>> start DATASET RECORDS

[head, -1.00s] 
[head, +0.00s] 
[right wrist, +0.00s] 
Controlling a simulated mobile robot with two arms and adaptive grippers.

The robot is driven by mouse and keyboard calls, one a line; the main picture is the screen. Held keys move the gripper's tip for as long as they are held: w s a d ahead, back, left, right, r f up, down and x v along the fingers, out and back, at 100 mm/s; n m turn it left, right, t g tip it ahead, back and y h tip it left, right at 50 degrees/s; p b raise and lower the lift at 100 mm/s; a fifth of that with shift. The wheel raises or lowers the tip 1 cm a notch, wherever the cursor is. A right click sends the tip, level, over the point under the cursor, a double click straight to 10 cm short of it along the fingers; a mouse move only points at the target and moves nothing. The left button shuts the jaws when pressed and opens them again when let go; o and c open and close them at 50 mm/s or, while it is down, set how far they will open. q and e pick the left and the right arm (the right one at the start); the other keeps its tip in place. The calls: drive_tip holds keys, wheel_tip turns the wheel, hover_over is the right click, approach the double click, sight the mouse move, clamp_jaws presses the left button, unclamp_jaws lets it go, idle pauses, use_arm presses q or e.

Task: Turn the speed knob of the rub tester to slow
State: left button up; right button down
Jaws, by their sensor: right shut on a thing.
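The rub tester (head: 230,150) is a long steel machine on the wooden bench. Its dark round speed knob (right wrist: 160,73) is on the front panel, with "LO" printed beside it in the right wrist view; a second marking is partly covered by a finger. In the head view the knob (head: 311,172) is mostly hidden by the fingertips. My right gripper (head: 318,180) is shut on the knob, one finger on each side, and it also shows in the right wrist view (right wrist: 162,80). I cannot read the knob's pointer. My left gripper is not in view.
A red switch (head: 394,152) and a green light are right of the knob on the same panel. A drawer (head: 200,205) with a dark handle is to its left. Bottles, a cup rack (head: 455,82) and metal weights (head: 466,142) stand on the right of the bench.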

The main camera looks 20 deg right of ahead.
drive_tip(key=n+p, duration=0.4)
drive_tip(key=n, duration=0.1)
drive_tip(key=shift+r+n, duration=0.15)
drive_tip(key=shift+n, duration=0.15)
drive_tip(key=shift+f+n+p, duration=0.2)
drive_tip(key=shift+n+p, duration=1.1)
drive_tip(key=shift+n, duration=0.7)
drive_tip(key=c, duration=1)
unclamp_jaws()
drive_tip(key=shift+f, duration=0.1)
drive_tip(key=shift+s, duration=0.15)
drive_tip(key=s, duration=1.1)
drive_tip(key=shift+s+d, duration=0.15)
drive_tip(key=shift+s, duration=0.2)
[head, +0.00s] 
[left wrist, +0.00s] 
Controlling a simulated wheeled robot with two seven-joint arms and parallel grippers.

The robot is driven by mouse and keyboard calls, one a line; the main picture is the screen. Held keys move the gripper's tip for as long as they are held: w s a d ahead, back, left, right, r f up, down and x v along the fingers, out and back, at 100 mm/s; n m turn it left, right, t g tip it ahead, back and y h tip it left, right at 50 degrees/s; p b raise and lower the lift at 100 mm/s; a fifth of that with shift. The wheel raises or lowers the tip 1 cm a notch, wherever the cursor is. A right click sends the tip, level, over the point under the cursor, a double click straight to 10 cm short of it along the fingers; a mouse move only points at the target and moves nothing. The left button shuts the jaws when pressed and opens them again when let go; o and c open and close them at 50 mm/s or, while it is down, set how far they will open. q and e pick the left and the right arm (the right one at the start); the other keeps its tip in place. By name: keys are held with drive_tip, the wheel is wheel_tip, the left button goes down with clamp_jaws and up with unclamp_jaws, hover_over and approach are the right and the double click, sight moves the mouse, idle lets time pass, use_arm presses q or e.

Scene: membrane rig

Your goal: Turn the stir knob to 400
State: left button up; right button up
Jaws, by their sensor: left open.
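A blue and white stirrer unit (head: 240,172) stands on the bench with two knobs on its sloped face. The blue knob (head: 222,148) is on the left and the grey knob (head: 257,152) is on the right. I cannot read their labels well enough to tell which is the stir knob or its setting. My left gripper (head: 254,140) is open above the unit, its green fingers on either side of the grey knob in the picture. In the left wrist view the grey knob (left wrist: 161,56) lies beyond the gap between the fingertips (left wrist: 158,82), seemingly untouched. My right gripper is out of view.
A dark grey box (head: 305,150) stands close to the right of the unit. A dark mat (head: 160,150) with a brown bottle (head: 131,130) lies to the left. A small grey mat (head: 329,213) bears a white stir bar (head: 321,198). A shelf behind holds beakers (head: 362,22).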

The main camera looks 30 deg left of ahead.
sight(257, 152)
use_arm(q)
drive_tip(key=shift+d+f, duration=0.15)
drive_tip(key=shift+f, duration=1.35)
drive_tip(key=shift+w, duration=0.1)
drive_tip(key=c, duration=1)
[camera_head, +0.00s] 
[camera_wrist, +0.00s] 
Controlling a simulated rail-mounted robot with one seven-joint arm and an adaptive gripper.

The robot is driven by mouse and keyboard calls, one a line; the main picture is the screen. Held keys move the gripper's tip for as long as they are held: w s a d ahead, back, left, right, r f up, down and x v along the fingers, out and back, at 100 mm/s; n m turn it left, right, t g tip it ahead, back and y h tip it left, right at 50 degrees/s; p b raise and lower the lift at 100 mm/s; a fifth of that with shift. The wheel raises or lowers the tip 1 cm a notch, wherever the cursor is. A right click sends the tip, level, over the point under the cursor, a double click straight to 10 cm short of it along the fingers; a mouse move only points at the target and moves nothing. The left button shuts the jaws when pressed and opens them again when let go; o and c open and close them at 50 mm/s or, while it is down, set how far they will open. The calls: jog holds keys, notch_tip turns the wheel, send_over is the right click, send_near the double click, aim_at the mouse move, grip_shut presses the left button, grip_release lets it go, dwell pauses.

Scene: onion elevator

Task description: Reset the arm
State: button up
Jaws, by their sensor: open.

>> end DATASET RECORDS
>> start DATASET RECORDS

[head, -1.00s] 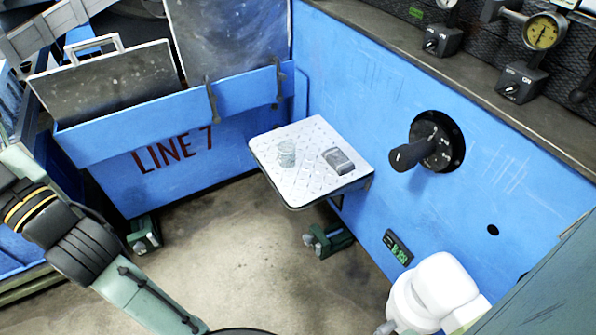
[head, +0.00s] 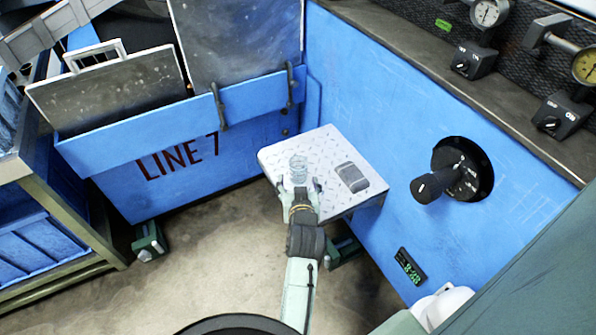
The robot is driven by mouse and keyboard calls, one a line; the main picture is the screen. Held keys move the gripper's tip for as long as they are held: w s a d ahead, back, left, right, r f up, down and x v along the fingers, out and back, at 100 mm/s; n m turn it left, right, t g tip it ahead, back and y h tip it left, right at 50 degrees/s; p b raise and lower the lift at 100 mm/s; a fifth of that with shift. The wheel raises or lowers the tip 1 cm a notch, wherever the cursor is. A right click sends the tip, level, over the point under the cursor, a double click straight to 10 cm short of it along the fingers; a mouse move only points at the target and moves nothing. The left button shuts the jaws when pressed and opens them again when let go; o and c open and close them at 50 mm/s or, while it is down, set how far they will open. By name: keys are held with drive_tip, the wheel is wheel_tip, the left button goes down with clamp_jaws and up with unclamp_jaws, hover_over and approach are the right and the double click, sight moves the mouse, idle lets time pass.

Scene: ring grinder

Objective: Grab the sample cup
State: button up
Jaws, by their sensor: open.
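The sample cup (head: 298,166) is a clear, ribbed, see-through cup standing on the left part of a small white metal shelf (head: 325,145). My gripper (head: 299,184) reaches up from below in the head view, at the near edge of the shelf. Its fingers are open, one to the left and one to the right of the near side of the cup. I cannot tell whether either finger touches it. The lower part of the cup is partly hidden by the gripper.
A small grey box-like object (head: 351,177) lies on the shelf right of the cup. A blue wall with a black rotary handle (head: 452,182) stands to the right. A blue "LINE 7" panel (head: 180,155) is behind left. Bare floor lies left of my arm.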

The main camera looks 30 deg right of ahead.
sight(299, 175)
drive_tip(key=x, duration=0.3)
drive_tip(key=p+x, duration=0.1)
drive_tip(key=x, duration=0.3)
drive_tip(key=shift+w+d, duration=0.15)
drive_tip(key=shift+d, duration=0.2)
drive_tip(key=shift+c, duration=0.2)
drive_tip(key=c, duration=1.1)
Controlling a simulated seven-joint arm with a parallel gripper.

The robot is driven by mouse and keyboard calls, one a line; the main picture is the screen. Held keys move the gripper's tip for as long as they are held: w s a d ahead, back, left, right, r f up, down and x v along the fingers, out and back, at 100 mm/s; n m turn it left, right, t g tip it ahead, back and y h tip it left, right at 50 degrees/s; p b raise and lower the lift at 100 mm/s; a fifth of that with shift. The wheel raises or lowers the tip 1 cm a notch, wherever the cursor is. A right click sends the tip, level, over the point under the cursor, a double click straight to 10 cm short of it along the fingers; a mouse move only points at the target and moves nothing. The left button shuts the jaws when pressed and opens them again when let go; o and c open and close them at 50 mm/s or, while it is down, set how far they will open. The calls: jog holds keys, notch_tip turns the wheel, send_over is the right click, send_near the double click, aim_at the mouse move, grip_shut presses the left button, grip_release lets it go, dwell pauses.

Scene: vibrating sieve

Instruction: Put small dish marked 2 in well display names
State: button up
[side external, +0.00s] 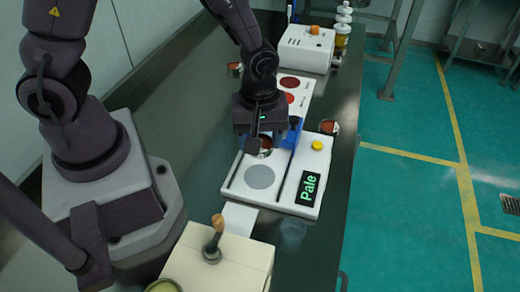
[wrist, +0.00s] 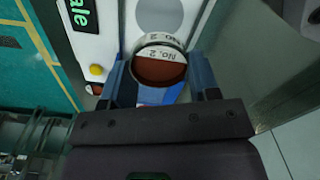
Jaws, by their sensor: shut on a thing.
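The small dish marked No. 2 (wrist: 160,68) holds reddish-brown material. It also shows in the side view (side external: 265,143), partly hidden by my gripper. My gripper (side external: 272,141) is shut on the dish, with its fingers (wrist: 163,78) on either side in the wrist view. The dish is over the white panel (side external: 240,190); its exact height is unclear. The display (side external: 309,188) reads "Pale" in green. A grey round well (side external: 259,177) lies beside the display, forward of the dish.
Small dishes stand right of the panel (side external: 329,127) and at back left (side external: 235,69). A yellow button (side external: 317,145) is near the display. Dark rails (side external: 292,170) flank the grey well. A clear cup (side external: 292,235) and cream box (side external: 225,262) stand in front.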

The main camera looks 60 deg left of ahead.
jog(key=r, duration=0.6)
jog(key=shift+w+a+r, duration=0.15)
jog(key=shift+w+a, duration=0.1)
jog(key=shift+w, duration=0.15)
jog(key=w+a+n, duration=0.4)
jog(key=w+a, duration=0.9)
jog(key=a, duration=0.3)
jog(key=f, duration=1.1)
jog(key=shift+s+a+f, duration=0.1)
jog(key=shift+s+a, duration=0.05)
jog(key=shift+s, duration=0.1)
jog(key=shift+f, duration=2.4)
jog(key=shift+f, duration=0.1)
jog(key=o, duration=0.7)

>> end DATASET RECORDS

-- EXERCISE DIRECTIONS --
The required output is an exact reproduction of the lines starting at the one that contains "State: left button up; right button up" and ending at the one that contains "[camera_wrist, +0.00s]". Both boundary lines belong to it.

-- FINAL RESULT --
State: left button up; right button up
Jaws, by their sensor: left open.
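A blue and white stirrer unit (head: 240,172) stands on the bench with two knobs on its sloped face. The blue knob (head: 222,148) is on the left and the grey knob (head: 257,152) is on the right. I cannot read their labels well enough to tell which is the stir knob or its setting. My left gripper (head: 254,140) is open above the unit, its green fingers on either side of the grey knob in the picture. In the left wrist view the grey knob (left wrist: 161,56) lies beyond the gap between the fingertips (left wrist: 158,82), seemingly untouched. My right gripper is out of view.
A dark grey box (head: 305,150) stands close to the right of the unit. A dark mat (head: 160,150) with a brown bottle (head: 131,130) lies to the left. A small grey mat (head: 329,213) bears a white stir bar (head: 321,198). A shelf behind holds beakers (head: 362,22).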

The main camera looks 30 deg left of ahead.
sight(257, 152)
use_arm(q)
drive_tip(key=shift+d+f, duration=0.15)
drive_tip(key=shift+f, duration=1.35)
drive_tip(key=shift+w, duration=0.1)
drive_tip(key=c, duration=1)
[camera_head, +0.00s] 
[camera_wrist, +0.00s] 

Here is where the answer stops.